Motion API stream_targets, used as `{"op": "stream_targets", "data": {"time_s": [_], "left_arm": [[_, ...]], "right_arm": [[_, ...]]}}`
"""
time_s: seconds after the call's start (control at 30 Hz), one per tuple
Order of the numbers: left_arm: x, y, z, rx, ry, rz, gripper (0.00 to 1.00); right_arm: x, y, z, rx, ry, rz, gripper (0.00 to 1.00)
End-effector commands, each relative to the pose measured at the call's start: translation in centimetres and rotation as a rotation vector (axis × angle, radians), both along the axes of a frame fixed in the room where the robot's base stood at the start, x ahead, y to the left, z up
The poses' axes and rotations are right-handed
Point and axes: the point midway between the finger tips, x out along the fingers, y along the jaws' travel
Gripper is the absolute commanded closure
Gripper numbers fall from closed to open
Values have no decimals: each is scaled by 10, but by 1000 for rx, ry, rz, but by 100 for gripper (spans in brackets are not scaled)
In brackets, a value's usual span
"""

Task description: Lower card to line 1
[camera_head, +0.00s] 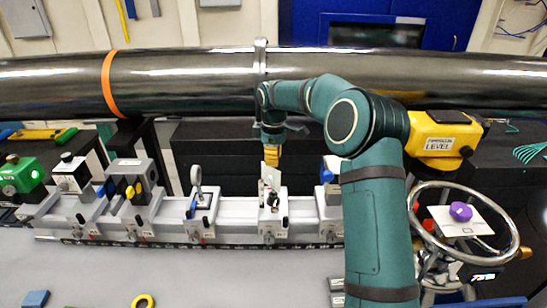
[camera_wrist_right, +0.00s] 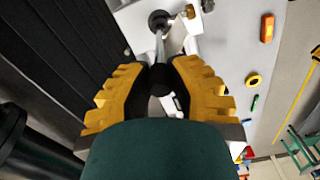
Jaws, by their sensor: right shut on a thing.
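A pale, upright card (camera_head: 268,174) stands over a carrier on the grey rail in the head view, right of centre. My right gripper (camera_head: 271,156) reaches down from above it with its yellow fingers at the card's top. In the right wrist view, the yellow fingers (camera_wrist_right: 163,78) close from both sides around a dark end piece of the card's post, with a shiny rod beyond. I cannot read any line marks on the card. My left gripper is not in view.
The grey rail (camera_head: 233,234) carries several other mounts, including a lens ring (camera_head: 196,176) left of the card. A large steel pipe (camera_head: 190,82) runs behind. A handwheel (camera_head: 513,247) and yellow level (camera_head: 437,138) stand right. A yellow ring (camera_head: 143,300) lies in front.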

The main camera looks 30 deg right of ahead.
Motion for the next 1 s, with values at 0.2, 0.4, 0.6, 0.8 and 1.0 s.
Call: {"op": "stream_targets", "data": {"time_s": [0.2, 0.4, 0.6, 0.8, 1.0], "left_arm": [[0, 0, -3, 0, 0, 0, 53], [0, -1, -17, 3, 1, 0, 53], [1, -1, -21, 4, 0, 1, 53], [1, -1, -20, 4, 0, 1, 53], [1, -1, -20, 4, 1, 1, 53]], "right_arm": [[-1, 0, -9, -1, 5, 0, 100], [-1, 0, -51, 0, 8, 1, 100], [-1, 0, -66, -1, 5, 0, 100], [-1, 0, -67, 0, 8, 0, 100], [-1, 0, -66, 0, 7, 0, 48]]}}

══════════

— What is expected —
Leave out the pictures and give the listing above again exactly.

— Response for this exercise —
Motion API stream_targets, used as `{"op": "stream_targets", "data": {"time_s": [_], "left_arm": [[_, ...]], "right_arm": [[_, ...]]}}`
"""
time_s: seconds after the call's start (control at 30 Hz), one per tuple
Order of the numbers: left_arm: x, y, z, rx, ry, rz, gripper (0.00 to 1.00); right_arm: x, y, z, rx, ry, rz, gripper (0.00 to 1.00)
End-effector commands, each relative to the pose measured at the call's start: translation in centimetres and rotation as a rotation vector (axis × angle, radians), both along the axes of a frame fixed in the room where the robot's base stood at the start, x ahead, y to the left, z up
The poses' axes and rotations are right-handed
Point and axes: the point midway between the finger tips, x out along the fingers, y along the jaws' travel
Gripper is the absolute commanded closure
Gripper numbers fall from closed to open
Values have no decimals: each is scaled by 10, but by 1000 for rx, ry, rz, but by 100 for gripper (spans in brackets are not scaled)
In brackets, a value's usual span
"""

Task description: Lower card to line 1
[camera_head, +0.00s] 
[camera_wrist_right, +0.00s] 
Jaws, by their sensor: right shut on a thing.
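A pale, upright card (camera_head: 268,174) stands over a carrier on the grey rail in the head view, right of centre. My right gripper (camera_head: 271,156) reaches down from above it with its yellow fingers at the card's top. In the right wrist view, the yellow fingers (camera_wrist_right: 163,78) close from both sides around a dark end piece of the card's post, with a shiny rod beyond. I cannot read any line marks on the card. My left gripper is not in view.
The grey rail (camera_head: 233,234) carries several other mounts, including a lens ring (camera_head: 196,176) left of the card. A large steel pipe (camera_head: 190,82) runs behind. A handwheel (camera_head: 513,247) and yellow level (camera_head: 437,138) stand right. A yellow ring (camera_head: 143,300) lies in front.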

The main camera looks 30 deg right of ahead.
Motion for the next 1 s, with values at 0.2, 0.4, 0.6, 0.8 and 1.0 s.
Call: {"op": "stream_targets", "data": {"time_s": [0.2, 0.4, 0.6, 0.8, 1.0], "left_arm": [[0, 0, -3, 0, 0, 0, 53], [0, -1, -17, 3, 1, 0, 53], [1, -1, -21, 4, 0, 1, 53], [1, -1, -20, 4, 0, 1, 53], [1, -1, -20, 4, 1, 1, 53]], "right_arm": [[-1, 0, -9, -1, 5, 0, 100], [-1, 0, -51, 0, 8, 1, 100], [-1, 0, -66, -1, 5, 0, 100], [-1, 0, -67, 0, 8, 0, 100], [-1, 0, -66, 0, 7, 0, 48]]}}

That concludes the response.